By Tim Costello | View Archive May 18th, 2009, 11:38 am
I ran into a farming family in Tasmania this week. Antony and Prue and their children had been donors - child sponsors - for some time, but in that good Australian tradition always wondered what was happening ‘out there' in the field. Just what difference does it make?

The family took the kids to Africa to see a project some 13 years ago, and went back again just recently.

Antony said seeing the ingenuity of the farmers they visited was inspiring. They were working small plots of land in harsh conditions but were incredibly productive, with a few cattle, some cropping, honey from hives in the trees. "You went there to steal their ideas," I joked, after Antony reported he had some new thoughts on farming. Their kids certainly understand more about the world, about the haves and have-nots, and about people who will grab an opportunity in life and make something of it.

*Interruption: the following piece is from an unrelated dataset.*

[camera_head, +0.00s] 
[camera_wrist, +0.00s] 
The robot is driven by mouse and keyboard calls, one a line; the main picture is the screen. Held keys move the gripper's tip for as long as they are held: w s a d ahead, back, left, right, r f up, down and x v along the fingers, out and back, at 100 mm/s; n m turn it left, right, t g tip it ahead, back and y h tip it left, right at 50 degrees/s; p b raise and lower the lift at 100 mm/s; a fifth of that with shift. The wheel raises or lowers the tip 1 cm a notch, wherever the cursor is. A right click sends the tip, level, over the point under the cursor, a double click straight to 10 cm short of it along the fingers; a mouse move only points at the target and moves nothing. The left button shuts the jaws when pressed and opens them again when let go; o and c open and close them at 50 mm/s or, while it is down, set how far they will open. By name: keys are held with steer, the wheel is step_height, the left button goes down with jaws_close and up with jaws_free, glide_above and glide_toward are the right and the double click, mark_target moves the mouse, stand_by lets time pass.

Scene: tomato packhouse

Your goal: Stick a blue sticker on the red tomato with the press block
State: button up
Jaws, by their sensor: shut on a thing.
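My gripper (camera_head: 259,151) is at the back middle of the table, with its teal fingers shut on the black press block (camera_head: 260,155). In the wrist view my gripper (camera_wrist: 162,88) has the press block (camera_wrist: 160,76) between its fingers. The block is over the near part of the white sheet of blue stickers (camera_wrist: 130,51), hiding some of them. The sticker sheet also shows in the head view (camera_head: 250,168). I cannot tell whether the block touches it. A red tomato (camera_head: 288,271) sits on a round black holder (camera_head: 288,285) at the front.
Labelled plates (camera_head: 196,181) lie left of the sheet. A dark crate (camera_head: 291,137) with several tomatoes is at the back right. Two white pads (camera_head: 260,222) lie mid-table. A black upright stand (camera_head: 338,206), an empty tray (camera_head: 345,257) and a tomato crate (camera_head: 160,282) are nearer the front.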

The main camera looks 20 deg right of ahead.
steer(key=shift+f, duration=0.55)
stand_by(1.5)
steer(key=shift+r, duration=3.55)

The federal budget came down this week, and it was heartening to see not only the Rudd government staying firm on a commitment to maintain foreign aid, but also that AusAID programs were focussed more strongly on relieving poverty by supporting the Millennium Development Goals, whose aim is to halve eight measures of poverty between 2000 and 2015.Funding for maternal and child health in particular - which is lagging many of the other indicators - is vital. The year between pregnancy and a baby's first months of life is the most critical period for infant mortality and a mother's well-being. It was good to see this area getting a higher priority.

The budget was much discussed around Hobart. A lot of it was about whose fault it was that a larger share of the federal pie didn't end up in the Apple Isle. At a dinner organised by the Tasmanian Chamber of Commerce there was a lot of post-budget consternation about Australia's rising debt levels.

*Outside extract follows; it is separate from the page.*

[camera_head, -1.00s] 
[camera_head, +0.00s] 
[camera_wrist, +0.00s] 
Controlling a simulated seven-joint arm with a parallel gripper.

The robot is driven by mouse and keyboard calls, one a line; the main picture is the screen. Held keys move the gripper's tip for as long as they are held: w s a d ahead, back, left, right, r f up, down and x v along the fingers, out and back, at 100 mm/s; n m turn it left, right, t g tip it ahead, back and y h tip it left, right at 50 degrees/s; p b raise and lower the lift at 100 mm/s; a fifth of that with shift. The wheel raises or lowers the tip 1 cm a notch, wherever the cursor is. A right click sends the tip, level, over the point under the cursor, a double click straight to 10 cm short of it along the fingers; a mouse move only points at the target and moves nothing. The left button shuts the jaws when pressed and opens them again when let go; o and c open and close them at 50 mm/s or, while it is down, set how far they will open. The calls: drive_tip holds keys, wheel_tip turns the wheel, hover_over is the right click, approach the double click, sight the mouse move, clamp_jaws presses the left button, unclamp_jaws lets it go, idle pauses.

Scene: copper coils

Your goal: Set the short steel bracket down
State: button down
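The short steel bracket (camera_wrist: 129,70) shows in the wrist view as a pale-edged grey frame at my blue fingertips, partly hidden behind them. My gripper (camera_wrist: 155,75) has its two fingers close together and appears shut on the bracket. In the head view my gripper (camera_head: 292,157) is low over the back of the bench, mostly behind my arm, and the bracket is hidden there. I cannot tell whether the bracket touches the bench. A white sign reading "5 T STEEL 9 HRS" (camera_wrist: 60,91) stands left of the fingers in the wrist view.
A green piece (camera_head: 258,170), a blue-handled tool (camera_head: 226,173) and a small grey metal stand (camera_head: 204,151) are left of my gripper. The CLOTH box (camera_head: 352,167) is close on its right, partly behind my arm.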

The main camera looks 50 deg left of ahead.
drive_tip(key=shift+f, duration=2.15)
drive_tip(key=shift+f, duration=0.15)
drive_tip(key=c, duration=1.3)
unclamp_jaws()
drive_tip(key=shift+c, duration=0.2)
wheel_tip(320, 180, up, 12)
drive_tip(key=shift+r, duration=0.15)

It is certainly a tough time for business. Many are trying to do the right thing, keeping staff on despite shrinking margins and poor sales.

But the conversation also turned into a wider discussion about intergenerational equity - about what whether we leave this place having made things better, or worse.

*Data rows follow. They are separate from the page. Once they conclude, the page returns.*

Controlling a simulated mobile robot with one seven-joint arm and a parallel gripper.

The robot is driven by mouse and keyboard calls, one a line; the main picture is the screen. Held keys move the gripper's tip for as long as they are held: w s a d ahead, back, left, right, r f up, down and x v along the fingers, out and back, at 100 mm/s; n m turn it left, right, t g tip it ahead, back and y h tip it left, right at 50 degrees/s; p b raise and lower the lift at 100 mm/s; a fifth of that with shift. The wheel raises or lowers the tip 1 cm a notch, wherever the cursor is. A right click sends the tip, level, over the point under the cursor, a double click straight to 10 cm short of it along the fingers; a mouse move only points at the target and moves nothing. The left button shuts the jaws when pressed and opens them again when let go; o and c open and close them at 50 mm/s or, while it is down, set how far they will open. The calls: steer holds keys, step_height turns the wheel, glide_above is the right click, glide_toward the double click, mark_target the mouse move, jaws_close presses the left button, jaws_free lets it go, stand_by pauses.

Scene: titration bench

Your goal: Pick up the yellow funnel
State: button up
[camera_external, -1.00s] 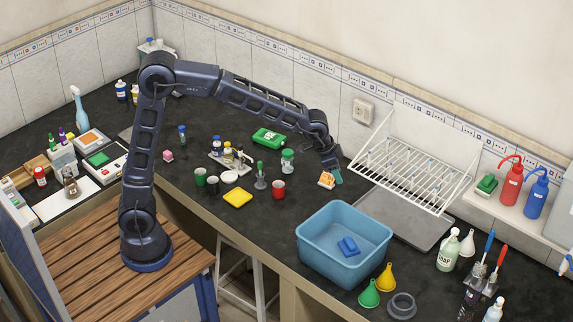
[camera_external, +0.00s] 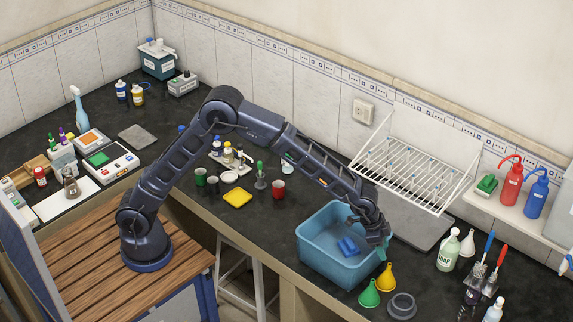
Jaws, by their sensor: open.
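The yellow funnel (camera_external: 386,278) stands on the dark bench just right of the blue basin, wide end down with its spout up. A green funnel (camera_external: 370,294) stands next to it on the near left. My gripper (camera_external: 383,252) hangs over the right rim of the basin, just above and behind the yellow funnel, and is apart from it as far as I can see.
The blue basin (camera_external: 320,253) holds a blue sponge (camera_external: 347,246). A grey ring (camera_external: 402,305) lies right of the funnels. A soap bottle (camera_external: 449,250), a white funnel (camera_external: 467,246) and a brush holder (camera_external: 474,290) stand further right. A drying rack (camera_external: 415,172) is behind.

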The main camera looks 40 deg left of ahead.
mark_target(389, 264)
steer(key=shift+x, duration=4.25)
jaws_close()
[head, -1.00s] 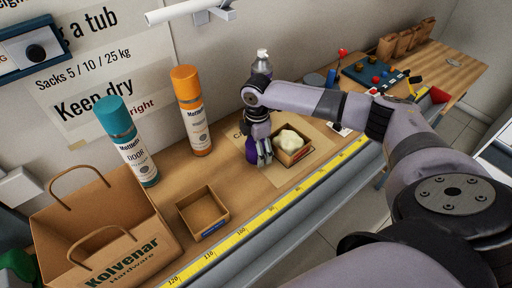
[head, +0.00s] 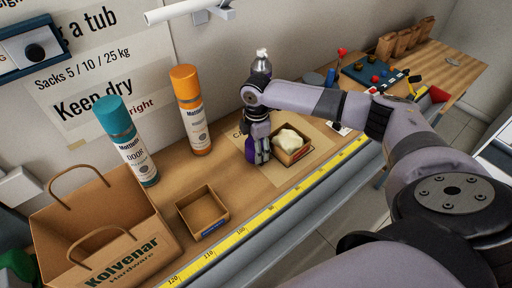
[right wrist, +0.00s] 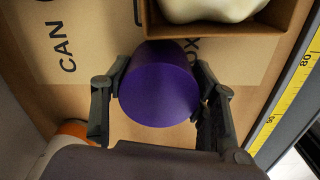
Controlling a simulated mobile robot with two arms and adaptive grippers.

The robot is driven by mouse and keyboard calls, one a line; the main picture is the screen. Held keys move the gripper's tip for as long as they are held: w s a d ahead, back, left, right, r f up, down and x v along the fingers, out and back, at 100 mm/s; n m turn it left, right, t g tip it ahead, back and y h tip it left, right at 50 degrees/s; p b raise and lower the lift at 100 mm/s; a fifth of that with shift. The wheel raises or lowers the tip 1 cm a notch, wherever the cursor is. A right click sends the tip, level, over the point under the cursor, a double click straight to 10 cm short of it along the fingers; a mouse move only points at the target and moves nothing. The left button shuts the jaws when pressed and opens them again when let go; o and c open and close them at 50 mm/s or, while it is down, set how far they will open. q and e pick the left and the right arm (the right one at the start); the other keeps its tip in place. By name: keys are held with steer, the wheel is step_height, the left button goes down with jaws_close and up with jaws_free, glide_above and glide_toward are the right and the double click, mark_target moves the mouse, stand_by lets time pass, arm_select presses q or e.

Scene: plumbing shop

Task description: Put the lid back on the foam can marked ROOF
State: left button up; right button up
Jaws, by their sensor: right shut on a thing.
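The purple lid (right wrist: 160,85) is between the two fingers of my right gripper (right wrist: 160,100), which is shut on it, above or on the cardboard sheet; I cannot tell if it touches. A teal-capped can (head: 130,143) is marked DOOR. An orange-capped can (head: 191,108) stands right of it; its small marking is unreadable. My left gripper is not in view.
A small box with a cream lump (head: 305,155) is right beside the gripper. An empty open box (head: 181,211) and a Kolvenar paper bag (head: 155,243) stand at left. A yellow tape measure (head: 257,225) runs along the front edge. Tools crowd the far right.

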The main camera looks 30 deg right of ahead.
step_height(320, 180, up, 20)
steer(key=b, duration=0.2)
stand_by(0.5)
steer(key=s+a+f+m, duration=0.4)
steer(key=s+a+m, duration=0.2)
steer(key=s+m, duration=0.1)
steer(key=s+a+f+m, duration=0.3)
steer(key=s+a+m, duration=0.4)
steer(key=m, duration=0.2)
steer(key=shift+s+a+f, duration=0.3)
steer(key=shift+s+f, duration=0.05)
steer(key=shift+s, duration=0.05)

We, the baby boomer generation, have been loud enough and weighty enough to look after ourselves pretty well. Most of us got free education, we have worked through some of the most prosperous times, have far greater wealth than our parents generally enjoyed, and - although we will have to wait a little longer to retire - are likely to be able to lean on the public purse for our pensions for years to come.

But the future has unsavoury features looming. One is the mess that has been left of most developed economies through poor understanding - by banks and regulators - of the risks they were taking. And so the taxpayer has had to bail out the so called ‘Masters of the Universe', the clever investment bankers of Wall Street and the City of London. These ‘wunderkind' were our generation. Boomers who drove, maybe caused, the bust.

And then there is climate change. What a burden to leave for our children if we don't bring moral leadership and deal with it.

So while the debt emerging from this budget is a big debt, and must be paid, we need to wrap it in the context of the opportunities we have been given, and the legacy we leave our children.